DeSantis has targeted DEI programs across all of Florida’s public universities, and New College is first in line.
Lianna Paton, a minority student in her first year at New College, said targeting DEI programs is an attempt to suppress and “erase students of color.”
“You do not get to say diversity is divisive when its very existence is what makes communities like my own feel welcome and safe,” Paton said.
Members of the crowd held up signs saying “Black history is American history” and “Jesus was/is woke.”
Chai Leffler, 21, a gay third year New College student, said he struggled with his sexuality growing up and went through a dark time in high school. He went to a youth center in Sarasota where he met New College students who made him feel welcome.
“There’s one thing they cannot change,” Leffler said. “Us. We the students of New College are the spirit of New College and we will not let that be taken away from us.
Church leader accuses DeSantis’ of prioritizing presidential ambitions
Rev. Dr. John C. Dorhauer leads the church that helped found New College as a private school in 1960 before it became part of the state university system. He said he is outraged by what DeSantis is doing to the school.

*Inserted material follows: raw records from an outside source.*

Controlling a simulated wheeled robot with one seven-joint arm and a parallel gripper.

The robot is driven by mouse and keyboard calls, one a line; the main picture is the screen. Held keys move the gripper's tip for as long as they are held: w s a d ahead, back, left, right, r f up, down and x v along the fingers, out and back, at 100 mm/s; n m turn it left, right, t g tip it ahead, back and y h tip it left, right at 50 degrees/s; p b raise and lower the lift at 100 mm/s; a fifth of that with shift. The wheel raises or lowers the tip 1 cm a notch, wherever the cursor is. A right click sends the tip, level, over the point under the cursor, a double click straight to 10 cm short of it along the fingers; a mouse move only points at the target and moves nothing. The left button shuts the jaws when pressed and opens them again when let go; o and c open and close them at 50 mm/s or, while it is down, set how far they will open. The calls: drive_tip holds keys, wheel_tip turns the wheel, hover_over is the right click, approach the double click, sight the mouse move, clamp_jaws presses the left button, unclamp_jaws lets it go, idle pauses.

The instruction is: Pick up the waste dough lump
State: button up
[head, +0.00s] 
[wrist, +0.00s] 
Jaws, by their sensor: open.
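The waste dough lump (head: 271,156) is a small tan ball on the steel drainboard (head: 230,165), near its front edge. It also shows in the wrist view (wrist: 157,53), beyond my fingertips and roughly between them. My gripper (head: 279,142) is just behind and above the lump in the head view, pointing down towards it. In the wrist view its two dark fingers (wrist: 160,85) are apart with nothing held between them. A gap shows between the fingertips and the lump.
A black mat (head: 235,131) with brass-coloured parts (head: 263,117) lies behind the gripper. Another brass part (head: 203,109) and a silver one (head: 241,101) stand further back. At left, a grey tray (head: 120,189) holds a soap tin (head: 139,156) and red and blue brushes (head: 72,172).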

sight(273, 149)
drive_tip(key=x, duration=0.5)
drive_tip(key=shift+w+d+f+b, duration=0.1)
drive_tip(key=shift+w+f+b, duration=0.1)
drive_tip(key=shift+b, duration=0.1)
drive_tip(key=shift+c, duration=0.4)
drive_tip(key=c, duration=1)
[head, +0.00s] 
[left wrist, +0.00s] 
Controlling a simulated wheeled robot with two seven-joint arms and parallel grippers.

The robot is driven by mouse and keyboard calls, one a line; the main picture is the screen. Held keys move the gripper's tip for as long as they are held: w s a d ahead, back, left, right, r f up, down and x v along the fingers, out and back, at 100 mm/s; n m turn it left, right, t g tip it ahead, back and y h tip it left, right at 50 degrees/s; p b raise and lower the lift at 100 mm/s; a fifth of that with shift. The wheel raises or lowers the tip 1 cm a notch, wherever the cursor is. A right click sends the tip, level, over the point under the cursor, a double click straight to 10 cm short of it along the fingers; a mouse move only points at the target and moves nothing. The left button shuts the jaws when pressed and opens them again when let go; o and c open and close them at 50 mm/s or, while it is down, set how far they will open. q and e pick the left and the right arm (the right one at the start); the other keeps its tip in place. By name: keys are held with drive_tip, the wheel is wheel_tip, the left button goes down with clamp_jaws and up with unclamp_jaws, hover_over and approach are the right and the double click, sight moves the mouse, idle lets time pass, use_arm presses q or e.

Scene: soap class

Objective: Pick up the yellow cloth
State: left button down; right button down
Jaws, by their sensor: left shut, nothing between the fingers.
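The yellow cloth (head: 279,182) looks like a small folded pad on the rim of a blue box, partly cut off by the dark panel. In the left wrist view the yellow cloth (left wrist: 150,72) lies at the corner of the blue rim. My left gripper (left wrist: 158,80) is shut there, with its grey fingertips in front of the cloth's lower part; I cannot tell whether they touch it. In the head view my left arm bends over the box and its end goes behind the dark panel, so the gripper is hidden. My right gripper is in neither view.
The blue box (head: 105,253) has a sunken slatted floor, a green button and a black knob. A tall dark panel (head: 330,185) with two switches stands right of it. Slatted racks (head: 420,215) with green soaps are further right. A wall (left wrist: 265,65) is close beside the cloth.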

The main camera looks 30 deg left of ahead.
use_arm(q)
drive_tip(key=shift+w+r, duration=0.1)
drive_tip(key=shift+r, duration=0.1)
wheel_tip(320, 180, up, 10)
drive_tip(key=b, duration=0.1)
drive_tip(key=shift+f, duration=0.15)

“I want to express my moral outrage at Gov. DeSantis willing to compromise and sacrifice the future, the vision, the hopes, the dreams and the safety of the students on this campus for his aspirations to serve as president,” Dorhauer said.
Dorhauer’s United Church of Crist provided funding to create New College and church members were active in the school during its early days.
Dorhauer also spoke at the board meeting, where he told trustees that their actions will be judged harshly by history.
“The long arc of history will grind you into dust and… you will be remembered for the sycophants that you are,” he said. “That’s what history does.”